But since the regulations are being handled by communities individually, a lot of the actionable work will have to come from the mayors.

To start, we'll be looking to the 150 U.S. mayors who have joined the Sierra Club's Mayors for 100% Clean Energy movement, a grassroots campaign to end dependence on coal and oil. California leads the campaign, as it tends to do, with 29 participating mayors -- but the runner up, with 26 mayors, is Florida.

READ MORE: The EPA Just Got a Legal Smackdown for Endangering the Environment

Miami hosted the first conference of participating mayors over the summer. The state's congressional representatives remain firmly entrenched in their climate denial, but farther down the ballot a lot of officials are coming around. Maybe it's because they're already seeing how climate change is laying waste to their state's housing market, but this is one of those times when motive isn't the most important thing as long as we're still getting results. The Sierra Club estimated that if all the participating cities did manage to transition to 100 percent clean energy, we as a nation would cut our carbon emissions by one-third even without the federal government.

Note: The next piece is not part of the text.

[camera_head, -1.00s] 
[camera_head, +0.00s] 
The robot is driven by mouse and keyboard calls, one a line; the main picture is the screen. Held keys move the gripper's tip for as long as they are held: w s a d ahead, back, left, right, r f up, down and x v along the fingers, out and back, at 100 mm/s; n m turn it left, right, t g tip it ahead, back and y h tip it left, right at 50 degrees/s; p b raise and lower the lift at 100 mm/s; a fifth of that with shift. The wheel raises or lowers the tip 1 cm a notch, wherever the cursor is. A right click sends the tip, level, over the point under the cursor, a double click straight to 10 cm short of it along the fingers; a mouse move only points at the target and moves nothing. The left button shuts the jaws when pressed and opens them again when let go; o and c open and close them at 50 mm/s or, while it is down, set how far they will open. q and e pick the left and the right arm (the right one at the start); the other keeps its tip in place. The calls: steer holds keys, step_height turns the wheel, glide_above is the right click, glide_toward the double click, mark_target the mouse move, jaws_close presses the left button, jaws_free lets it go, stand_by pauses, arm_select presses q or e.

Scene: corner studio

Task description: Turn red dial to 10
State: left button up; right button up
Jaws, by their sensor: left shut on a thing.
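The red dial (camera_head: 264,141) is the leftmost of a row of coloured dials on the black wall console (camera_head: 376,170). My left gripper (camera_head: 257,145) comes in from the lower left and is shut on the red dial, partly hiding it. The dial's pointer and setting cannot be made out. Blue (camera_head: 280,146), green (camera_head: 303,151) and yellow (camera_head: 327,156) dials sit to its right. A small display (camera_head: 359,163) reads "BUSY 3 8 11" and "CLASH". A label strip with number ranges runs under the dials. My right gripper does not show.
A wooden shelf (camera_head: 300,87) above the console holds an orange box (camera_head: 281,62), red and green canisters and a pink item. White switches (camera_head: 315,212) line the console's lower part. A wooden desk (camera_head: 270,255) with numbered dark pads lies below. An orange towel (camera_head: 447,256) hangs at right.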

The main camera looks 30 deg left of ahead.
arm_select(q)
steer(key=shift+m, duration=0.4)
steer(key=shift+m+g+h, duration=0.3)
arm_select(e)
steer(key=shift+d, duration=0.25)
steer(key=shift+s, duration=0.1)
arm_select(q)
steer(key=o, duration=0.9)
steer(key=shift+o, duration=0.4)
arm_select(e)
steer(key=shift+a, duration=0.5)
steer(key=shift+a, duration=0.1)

Fourteen states and Puerto Rico had already formed the United States Climate Alliance, banding together to stick to Paris accord regulations.

"Make no mistake, the fight against this dangerous decision is only just beginning. We will mobilize to make our voices heard when the EPA conducts its legally-required comment period and we will challenge any dirty strategy that violates the Clean Air Act in court," Sierra Club Executive Director Michael Brune said in a statement. "Trump can't reverse our clean energy and climate progress with the stroke of a pen, and we'll fight him and Scott Pruitt in the courts, in the streets, and at the state and local level across America to protect the health of every community."

You can ask your mayor to join the Mayors for 100% Clean Energy campaign. You can donate to the Sierra Club's clean energy initiatives too. here .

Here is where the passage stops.